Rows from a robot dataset
>> start
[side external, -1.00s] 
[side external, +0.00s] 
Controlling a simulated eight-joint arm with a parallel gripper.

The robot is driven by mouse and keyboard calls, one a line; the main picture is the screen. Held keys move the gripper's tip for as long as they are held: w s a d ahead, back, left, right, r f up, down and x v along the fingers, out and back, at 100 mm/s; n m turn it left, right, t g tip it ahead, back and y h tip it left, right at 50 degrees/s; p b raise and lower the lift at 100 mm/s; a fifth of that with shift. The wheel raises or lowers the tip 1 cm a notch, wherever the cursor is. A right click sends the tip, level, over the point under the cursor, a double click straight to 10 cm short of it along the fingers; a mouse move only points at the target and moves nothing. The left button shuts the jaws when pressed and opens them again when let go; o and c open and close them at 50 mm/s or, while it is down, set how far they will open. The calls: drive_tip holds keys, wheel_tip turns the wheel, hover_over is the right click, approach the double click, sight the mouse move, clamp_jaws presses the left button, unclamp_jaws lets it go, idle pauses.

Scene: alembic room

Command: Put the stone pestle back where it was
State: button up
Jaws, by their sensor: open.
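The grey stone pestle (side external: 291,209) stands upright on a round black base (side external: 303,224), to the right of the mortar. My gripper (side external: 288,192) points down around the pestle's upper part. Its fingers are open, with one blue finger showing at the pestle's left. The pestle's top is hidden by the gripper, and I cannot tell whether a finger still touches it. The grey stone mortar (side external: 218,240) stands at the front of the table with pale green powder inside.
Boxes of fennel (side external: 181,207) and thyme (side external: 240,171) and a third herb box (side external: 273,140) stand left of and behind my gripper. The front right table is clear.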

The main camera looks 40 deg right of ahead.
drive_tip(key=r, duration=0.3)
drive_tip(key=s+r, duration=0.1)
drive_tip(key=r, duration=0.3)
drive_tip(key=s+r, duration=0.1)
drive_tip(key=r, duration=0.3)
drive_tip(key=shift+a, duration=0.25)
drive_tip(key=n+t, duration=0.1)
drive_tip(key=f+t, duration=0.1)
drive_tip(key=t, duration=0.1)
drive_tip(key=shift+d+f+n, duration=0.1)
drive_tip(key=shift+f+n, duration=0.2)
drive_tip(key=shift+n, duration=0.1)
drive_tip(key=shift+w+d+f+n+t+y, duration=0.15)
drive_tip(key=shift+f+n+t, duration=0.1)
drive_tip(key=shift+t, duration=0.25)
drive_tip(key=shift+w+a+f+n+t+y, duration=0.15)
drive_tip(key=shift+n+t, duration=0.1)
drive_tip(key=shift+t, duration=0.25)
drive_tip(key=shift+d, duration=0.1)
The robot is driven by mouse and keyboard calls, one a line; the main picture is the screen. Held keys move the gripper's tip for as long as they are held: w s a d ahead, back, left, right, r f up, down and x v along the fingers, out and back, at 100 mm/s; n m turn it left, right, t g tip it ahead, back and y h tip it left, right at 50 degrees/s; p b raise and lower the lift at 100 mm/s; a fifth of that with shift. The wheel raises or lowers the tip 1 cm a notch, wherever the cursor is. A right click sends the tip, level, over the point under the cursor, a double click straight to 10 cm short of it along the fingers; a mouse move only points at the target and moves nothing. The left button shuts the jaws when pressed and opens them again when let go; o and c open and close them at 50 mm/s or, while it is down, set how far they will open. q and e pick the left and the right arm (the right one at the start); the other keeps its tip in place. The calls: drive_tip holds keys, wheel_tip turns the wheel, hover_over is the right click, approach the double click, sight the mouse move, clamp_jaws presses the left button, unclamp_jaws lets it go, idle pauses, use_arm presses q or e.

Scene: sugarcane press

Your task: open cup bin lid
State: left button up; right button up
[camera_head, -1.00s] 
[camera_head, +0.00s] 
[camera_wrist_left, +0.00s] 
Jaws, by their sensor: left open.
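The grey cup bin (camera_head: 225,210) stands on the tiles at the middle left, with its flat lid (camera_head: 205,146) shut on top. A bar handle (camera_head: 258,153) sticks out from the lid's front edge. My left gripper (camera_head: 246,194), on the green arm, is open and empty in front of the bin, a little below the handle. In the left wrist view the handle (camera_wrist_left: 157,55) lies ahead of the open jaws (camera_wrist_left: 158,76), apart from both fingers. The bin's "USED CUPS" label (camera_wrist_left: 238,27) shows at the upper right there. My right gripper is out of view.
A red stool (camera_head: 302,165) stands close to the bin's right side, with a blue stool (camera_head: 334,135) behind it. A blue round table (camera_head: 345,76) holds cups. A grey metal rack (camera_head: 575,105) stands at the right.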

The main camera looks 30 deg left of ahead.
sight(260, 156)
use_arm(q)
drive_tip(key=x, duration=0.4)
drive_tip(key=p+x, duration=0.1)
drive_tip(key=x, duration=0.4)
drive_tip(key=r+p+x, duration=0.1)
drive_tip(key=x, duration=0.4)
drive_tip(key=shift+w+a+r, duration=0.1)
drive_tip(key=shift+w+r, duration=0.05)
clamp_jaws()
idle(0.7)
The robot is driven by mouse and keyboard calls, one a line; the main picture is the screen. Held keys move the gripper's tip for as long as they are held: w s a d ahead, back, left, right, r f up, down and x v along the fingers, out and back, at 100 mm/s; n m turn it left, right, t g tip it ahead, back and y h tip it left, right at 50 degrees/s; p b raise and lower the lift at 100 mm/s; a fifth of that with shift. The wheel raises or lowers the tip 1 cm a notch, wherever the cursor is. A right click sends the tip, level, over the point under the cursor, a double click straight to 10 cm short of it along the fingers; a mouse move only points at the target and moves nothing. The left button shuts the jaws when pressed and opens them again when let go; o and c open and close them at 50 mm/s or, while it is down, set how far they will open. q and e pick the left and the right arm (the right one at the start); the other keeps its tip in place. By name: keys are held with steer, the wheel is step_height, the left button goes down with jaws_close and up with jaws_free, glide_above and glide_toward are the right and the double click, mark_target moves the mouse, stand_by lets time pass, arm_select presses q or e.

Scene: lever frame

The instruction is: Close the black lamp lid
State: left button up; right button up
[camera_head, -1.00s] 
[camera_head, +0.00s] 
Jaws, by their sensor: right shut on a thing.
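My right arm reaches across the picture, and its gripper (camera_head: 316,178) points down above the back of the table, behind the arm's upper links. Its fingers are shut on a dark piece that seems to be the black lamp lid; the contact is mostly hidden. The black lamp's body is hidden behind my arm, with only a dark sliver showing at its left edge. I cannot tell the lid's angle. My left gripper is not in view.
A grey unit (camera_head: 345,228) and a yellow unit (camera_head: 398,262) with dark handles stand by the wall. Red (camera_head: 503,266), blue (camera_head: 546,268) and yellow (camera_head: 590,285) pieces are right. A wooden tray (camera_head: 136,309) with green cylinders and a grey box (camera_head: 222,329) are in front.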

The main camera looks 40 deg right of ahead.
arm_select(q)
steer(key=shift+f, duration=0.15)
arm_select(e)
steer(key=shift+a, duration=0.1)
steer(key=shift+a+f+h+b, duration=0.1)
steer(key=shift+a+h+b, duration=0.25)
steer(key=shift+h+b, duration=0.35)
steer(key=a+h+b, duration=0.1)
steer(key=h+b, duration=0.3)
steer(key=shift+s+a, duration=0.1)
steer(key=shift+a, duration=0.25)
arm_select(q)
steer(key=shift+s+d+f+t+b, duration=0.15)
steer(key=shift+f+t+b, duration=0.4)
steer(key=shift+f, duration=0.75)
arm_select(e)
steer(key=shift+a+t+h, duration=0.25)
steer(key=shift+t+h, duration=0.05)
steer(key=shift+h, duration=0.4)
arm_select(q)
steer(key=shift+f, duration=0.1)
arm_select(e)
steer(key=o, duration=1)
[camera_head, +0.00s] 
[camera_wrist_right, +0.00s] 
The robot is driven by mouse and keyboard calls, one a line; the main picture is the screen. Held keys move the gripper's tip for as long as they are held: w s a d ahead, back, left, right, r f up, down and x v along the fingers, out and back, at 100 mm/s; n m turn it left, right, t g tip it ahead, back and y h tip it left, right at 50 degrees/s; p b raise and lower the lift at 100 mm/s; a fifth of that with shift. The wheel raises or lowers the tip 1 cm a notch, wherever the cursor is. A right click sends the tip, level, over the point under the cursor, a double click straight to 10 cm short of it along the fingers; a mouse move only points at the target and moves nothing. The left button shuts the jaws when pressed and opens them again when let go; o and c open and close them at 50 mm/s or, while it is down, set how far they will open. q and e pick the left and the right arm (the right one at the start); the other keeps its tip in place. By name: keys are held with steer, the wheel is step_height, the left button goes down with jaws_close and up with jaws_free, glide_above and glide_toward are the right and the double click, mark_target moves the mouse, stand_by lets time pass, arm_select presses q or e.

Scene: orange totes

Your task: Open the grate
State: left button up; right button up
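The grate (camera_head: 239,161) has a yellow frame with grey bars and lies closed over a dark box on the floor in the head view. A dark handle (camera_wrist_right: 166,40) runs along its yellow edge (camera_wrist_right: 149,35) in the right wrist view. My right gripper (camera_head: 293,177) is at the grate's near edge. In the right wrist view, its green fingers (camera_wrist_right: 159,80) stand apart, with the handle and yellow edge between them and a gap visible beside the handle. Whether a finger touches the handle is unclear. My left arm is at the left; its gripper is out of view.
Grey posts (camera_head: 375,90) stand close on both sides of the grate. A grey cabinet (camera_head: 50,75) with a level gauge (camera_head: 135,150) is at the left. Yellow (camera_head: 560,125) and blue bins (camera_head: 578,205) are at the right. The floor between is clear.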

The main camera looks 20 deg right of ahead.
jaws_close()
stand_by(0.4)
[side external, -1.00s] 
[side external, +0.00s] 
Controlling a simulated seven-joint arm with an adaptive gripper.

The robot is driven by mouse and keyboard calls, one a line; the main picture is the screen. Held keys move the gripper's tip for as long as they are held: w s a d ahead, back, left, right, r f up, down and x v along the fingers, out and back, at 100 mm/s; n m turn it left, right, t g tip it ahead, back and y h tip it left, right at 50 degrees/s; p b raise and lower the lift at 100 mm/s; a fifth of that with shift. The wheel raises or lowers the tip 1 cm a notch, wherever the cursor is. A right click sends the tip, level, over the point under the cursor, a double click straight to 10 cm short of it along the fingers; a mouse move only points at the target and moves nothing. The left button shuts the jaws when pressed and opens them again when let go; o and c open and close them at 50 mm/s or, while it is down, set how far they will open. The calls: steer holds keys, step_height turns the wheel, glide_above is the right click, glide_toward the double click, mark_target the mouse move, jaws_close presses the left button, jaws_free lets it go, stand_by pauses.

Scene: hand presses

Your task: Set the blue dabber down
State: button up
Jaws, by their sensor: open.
>> end
→ WORK INSTRUCTIONS:
From the records above, retype only the lines starting at the line that contains "[camera_wrist_right, +0.00s]" and ending at the line that contains "Your task: Open the grate", both included.

→ CORRECT RESPONSE:
[camera_wrist_right, +0.00s] 
The robot is driven by mouse and keyboard calls, one a line; the main picture is the screen. Held keys move the gripper's tip for as long as they are held: w s a d ahead, back, left, right, r f up, down and x v along the fingers, out and back, at 100 mm/s; n m turn it left, right, t g tip it ahead, back and y h tip it left, right at 50 degrees/s; p b raise and lower the lift at 100 mm/s; a fifth of that with shift. The wheel raises or lowers the tip 1 cm a notch, wherever the cursor is. A right click sends the tip, level, over the point under the cursor, a double click straight to 10 cm short of it along the fingers; a mouse move only points at the target and moves nothing. The left button shuts the jaws when pressed and opens them again when let go; o and c open and close them at 50 mm/s or, while it is down, set how far they will open. q and e pick the left and the right arm (the right one at the start); the other keeps its tip in place. By name: keys are held with steer, the wheel is step_height, the left button goes down with jaws_close and up with jaws_free, glide_above and glide_toward are the right and the double click, mark_target moves the mouse, stand_by lets time pass, arm_select presses q or e.

Scene: orange totes

Your task: Open the grate

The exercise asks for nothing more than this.